Os temas que Scorsese exploraria ao longo das décadas já estavam ali. A violência, a religião e a culpa se infiltram em cada gesto dos personagens, de forma conceitual e como uma concepção sucinta de acordo com cada narrativa.

Essa tríade, parte de uma tradução direta da experiência ítalo-americana católica de Nova York nos anos 1940 e 50, somada a uma profunda cinefilia. Scorsese cresceu assistindo a westerns, musicais e filmes neorrealistas italianos.

Nos anos seguintes, sua evolução estética acompanhou seu domínio técnico e narrativo. “Taxi Driver” (1976) é um marco absoluto. Ao lado de Robert De Niro e do roteirista Paul Schrader, Scorsese construiu um retrato febril da solidão urbana, do ressentimento e da violência reprimida nos Estados Unidos pós-Vietnã, onde Travis Bickle é o anti-herói que emerge do colapso moral de uma cidade em decomposição. A câmera de Scorsese percorre as ruas de Nova York como se fosse mais um personagem, revelando sujeira, luzes neon e alienação. O uso sem qualquer limitação do jazz de Bernard Herrmann cria uma atmosfera tensa e introspectiva.

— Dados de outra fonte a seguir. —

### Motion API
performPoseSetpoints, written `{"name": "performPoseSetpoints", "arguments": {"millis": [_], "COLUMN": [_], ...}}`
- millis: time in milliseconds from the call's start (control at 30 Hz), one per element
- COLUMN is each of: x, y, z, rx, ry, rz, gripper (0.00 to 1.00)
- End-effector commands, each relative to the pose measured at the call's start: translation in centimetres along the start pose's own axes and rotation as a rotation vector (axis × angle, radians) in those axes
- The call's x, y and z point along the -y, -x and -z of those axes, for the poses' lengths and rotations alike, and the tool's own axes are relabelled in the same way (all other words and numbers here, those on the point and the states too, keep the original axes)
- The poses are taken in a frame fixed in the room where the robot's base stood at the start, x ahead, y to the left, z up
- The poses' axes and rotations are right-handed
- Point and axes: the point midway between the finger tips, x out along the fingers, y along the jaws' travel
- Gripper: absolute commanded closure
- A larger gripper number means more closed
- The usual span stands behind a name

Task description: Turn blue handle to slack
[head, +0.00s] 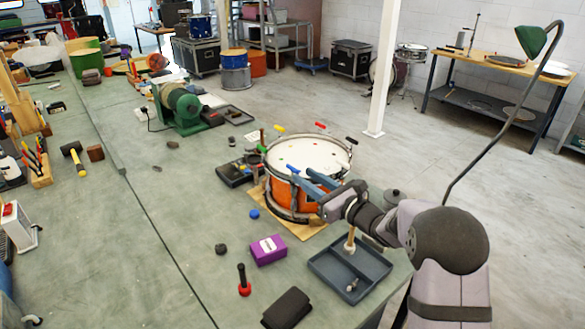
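An orange snare drum (283,191) with a white head stands on a tan board (303,232) on the bench. Coloured handles stick up around its rim: a yellow one (279,129), a red one (321,125) and a black one (351,140) at the back, and a green one at the left. My gripper (295,173) reaches over the drum's near right side. A small blue round piece (254,214) lies beside the drum.
A purple box (268,250), a red-based black-handled tool (244,281) and a black block (287,308) lie in front of the drum. A grey tray (325,272) sits below my arm. A green machine (180,108) stands behind left. The bench's left middle is mostly clear.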

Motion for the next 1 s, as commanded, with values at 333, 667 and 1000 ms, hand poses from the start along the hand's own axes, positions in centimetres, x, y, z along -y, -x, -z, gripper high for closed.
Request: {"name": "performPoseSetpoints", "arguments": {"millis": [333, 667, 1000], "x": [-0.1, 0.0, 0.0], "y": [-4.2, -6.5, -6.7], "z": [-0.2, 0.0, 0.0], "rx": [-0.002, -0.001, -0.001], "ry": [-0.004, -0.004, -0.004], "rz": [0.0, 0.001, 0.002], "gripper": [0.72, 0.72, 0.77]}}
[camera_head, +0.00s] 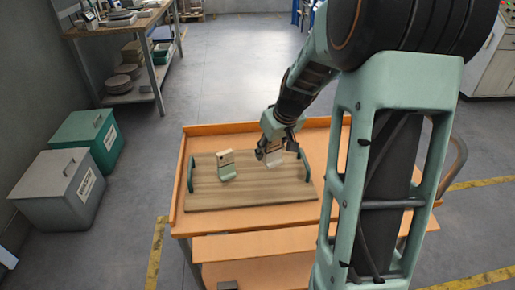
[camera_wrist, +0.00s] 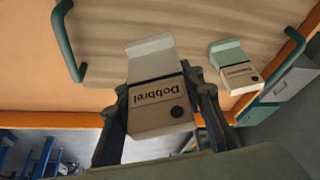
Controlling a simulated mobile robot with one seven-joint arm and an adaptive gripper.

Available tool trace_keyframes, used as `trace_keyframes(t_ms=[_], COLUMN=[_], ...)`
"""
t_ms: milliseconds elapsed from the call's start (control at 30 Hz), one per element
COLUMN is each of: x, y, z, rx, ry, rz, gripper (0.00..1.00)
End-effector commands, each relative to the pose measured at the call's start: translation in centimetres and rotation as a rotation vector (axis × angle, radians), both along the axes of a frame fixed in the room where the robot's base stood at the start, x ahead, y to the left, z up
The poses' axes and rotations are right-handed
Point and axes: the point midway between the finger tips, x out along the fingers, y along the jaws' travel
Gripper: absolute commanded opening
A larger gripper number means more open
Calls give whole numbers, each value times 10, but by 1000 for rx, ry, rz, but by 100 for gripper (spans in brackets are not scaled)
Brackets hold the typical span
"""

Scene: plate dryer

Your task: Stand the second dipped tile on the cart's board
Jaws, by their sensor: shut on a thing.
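My gripper (camera_head: 272,146) is shut on a beige tile with a pale, whitish dipped end (camera_head: 274,159). It is over the right half of the wooden board (camera_head: 245,193) on the cart. In the wrist view the held tile (camera_wrist: 158,108) sits between both fingers, with upside-down lettering and a dark dot, its pale end toward the board. I cannot tell whether it touches the board. Another tile (camera_head: 226,167), beige above and green below, stands on the board to the left; it also shows in the wrist view (camera_wrist: 236,70), apart from the held one.
The board has green handles (camera_head: 191,174) at both ends and lies on the orange cart (camera_head: 200,129). Its front strip is bare. A green bin (camera_head: 82,140) and a grey bin (camera_head: 60,188) stand on the floor at left, below a workbench (camera_head: 115,27) farther back.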

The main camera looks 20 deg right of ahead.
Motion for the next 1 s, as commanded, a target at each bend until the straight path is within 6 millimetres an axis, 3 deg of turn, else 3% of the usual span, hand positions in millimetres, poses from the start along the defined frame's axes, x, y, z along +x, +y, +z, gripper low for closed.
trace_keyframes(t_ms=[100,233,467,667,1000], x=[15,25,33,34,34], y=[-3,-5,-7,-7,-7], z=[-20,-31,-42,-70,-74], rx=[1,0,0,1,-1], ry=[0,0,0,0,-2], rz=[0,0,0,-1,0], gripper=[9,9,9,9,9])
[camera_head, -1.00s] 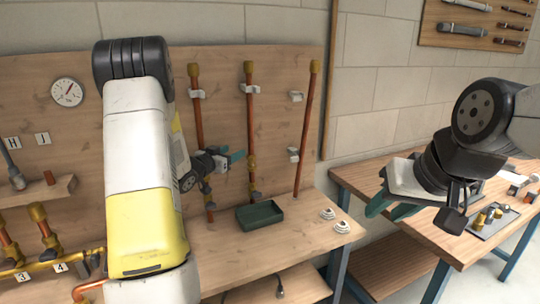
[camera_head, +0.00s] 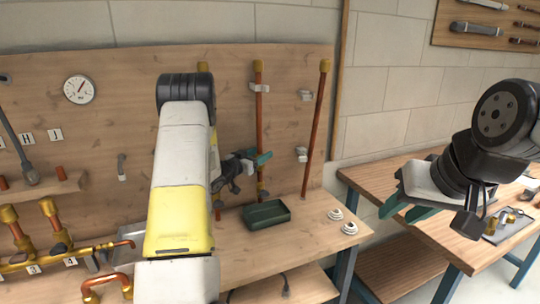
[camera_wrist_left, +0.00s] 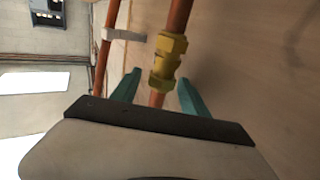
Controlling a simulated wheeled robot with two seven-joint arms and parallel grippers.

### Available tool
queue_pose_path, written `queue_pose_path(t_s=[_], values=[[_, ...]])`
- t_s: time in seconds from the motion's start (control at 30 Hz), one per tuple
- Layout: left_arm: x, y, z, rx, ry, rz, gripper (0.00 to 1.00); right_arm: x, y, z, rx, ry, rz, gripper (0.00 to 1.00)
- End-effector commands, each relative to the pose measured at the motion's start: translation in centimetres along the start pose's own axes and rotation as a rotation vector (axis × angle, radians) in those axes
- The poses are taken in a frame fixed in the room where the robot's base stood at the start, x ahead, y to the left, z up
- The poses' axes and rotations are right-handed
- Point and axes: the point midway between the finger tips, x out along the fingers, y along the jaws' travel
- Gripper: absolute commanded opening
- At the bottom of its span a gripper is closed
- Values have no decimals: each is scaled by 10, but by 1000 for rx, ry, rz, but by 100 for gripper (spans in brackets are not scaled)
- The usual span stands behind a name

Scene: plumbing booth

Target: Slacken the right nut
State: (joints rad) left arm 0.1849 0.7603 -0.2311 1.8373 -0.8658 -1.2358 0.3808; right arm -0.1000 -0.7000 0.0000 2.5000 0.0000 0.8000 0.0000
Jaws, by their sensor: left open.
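A brass fitting with two hex nuts, an upper nut (camera_wrist_left: 172,44) and a lower nut (camera_wrist_left: 161,78), sits on a copper pipe in the left wrist view. My left gripper (camera_wrist_left: 160,92) is open, its teal fingers on either side of the pipe near the lower nut; contact cannot be told.
A green tray (camera_head: 265,222) and two white round parts (camera_head: 342,221) rest on the bench below. Another copper pipe (camera_head: 316,120) stands to the right, with a white clip (camera_head: 301,154) beside it. A second table (camera_head: 390,185) is at the right.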

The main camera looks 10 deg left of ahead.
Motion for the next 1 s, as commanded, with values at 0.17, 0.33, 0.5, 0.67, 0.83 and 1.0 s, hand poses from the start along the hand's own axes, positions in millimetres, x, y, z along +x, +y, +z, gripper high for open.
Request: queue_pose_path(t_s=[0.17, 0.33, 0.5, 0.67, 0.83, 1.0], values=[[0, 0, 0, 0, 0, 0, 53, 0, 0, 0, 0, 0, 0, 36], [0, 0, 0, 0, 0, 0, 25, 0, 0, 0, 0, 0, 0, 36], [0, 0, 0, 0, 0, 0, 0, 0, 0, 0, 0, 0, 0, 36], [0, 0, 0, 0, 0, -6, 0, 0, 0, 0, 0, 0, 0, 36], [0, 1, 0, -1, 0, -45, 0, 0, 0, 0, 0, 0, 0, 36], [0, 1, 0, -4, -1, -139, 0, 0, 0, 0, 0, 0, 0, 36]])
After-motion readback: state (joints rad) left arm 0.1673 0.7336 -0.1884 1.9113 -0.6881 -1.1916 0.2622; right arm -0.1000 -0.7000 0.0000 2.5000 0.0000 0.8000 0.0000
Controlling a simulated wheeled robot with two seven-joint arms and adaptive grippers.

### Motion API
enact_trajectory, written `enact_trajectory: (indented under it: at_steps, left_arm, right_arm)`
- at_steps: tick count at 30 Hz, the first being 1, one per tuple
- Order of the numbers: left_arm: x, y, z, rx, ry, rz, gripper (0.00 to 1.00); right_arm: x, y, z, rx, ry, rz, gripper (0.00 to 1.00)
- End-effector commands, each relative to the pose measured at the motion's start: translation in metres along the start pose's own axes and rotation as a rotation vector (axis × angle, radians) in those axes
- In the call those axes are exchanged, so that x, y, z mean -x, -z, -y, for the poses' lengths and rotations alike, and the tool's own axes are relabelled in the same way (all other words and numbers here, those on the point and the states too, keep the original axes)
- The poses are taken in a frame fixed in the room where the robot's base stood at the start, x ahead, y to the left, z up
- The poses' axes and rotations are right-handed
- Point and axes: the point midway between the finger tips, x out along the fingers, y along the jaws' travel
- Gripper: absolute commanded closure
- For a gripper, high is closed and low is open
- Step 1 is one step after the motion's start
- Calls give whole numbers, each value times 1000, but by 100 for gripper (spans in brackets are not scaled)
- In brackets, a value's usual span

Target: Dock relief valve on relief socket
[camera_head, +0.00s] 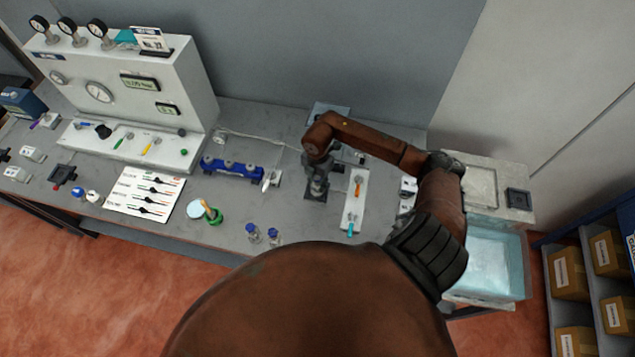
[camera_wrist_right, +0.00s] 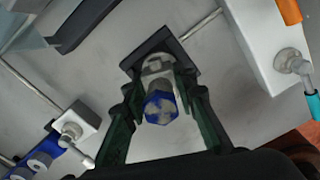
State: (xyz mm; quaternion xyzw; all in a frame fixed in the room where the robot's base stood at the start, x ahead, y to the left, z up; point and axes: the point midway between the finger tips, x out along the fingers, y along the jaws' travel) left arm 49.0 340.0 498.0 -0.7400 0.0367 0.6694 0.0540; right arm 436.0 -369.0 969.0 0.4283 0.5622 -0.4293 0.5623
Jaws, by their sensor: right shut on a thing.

Em “Raging Bull” (1980), a história do boxeador Jake LaMotta é contada em preto e branco, com cenas de luta que funcionam como coreografias brutais e confessionais. O filme é também sobre autodestruição e penitência, reforçando a presença da culpa religiosa. Scorsese estava em crise pessoal, e o projeto, incentivado por De Niro, funcionou como espécie de renascimento artístico. O resultado foi um dos filmes mais poderosos da história do cinema americano.

Nos anos 1990, Scorsese mergulhou de vez na crônica do crime organizado com “Goodfellas” (1990) e “Casino” (1995). A violência explode onde os personagens oscilam entre controle e desintegração, e a câmera, aliada ao roteiro e as emoções parecem sempre em busca de um ponto de equilíbrio que nunca chega. Nesse período, sua colaboração com Thelma Schoonmaker, montadora de longa data, alcança uma precisão rítmica rara, a montagem é tão narrativa quanto os diálogos, conduzindo a história como um instrumento musical.

“The Wolf of Wall Street” (2013) mostra como a ganância financeira pode ser tão brutal quanto a máfia, filmada com a mesma energia febril de seus trabalhos anteriores, mas agora aplicada ao mercado financeiro.

Em “The Irishman” (2019), Scorsese confronta o tempo e a morte. Usando tecnologia de rejuvenescimento digital, revisita décadas de história do crime organizado e da política americana através do olhar envelhecido de um assassino interpretado por De Niro. De ritmo  mais lento, reflexivo, sem aquela energia que sobrava em seus outros trabalhos, como se ele estivesse revisando os próprios temas com distância crítica. O silêncio final do protagonista, abandonado em um asilo, funciona como uma espécie de balanço moral de toda a trajetória filmada por Scorsese ao longo de décadas.

Sua filmografia é marcada por uma coerência rara. Seja narrando histórias de gangsters, boxeadores, financistas ou missionários, Scorsese retorna sempre aos mesmos núcleos temáticos: a violência como força constitutiva da sociedade americana, a religião como estrutura moral e fonte de culpa, e a ambiguidade humana como motor narrativo. Esteticamente, combina precisão cirúrgica com liberdade formal, absorvendo referências do neorrealismo, da Nouvelle Vague e da cultura popular americana. É um cineasta que filma tanto a queda quanto a busca por redenção, consciente de que ambas são partes inseparáveis da experiência humana.